L'université semble avoir été conçue dans la douleur, tant furent
nombreuses les réticences et oppositions qui se dressèrent contre
sa création, y compris de la part du pape de l'époque.
Pont-à-Mousson, prétendument mal famée et obscure, à l'instar de
nombreuses autres villes du duché de Lorraine en raison du manque
d'ordre qui y régnait, semblait peu propice à l'établissement
d'une telle institution.
De
surcroît, l'ouvrage ne mentionne ni soutien financier, ni appui
moral de la part des comtes de Mousson. Ceux-ci demeurent discrets et
singulièrement absents, car aucun passage des vingt-quatre premières
pages n'évoque leur intervention ou leur rôle en cette affaire.

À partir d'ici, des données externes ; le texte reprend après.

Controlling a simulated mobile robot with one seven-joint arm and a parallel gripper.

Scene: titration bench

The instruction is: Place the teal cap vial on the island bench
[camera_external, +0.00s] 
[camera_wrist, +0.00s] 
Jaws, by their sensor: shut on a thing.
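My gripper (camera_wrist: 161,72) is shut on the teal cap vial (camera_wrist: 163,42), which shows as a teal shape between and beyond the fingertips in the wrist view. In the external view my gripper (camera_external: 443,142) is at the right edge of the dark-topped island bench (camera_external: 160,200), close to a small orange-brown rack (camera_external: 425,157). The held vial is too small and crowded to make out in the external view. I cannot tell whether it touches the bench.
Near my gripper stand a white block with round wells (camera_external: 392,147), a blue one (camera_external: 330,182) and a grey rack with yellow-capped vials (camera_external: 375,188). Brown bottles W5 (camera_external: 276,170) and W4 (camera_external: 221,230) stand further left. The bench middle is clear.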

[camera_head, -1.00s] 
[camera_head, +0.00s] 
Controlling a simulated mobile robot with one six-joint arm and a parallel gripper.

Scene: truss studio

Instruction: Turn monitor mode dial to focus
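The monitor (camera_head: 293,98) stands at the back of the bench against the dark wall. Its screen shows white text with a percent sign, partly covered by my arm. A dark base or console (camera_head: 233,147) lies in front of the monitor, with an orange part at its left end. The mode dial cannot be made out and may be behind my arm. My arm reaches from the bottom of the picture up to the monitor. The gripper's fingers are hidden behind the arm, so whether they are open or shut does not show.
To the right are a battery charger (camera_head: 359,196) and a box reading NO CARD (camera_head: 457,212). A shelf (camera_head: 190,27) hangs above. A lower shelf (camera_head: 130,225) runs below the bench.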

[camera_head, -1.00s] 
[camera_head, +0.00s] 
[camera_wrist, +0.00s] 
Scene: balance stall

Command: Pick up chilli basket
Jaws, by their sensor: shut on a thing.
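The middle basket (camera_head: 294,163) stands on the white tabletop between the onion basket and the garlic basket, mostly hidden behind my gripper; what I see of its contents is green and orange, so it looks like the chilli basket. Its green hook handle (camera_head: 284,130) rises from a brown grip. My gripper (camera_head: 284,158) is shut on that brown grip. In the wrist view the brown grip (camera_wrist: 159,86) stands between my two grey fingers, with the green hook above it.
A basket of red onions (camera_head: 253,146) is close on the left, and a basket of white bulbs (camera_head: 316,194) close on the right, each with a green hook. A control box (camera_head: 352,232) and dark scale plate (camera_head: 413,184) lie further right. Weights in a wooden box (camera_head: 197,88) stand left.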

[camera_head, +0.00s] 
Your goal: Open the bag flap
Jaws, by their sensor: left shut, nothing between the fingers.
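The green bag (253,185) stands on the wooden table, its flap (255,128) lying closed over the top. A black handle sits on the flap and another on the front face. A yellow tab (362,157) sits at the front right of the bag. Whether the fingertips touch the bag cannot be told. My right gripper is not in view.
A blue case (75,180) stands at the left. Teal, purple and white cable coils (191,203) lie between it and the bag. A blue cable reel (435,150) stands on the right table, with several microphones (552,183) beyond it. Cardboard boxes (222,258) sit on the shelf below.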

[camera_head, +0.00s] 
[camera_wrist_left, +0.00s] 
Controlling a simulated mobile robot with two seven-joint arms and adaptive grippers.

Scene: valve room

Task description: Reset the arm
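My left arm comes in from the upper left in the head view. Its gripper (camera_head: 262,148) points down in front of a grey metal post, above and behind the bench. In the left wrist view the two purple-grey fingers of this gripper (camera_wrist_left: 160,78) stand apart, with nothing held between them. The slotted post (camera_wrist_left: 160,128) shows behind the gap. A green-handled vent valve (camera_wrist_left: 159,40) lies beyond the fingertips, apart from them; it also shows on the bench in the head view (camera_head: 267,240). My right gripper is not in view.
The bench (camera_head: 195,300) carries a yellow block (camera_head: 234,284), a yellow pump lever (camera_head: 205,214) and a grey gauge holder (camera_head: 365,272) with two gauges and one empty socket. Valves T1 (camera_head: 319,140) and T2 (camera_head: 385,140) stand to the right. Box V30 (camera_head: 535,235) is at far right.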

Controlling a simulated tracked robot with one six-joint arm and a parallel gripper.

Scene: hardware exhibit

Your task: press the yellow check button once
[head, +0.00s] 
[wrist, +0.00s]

Bien que la ville ait été fondée par ces mêmes comtes,
l'impression qui se dégage est celle d'une cité presque abandonnée
à ses habitants et à ses prélats impies. Cette première lecture
laisse donc entrevoir une histoire teintée d'abandon et de défis.
Mon
intention est de vous en offrir une traduction et un résumé fidèle,
non pour en faire un ouvrage, car tout y est déjà écrit, mais pour
tenter de saisir comment cette université a finalement vu le jour
sur les terres de Pont-à-Mousson.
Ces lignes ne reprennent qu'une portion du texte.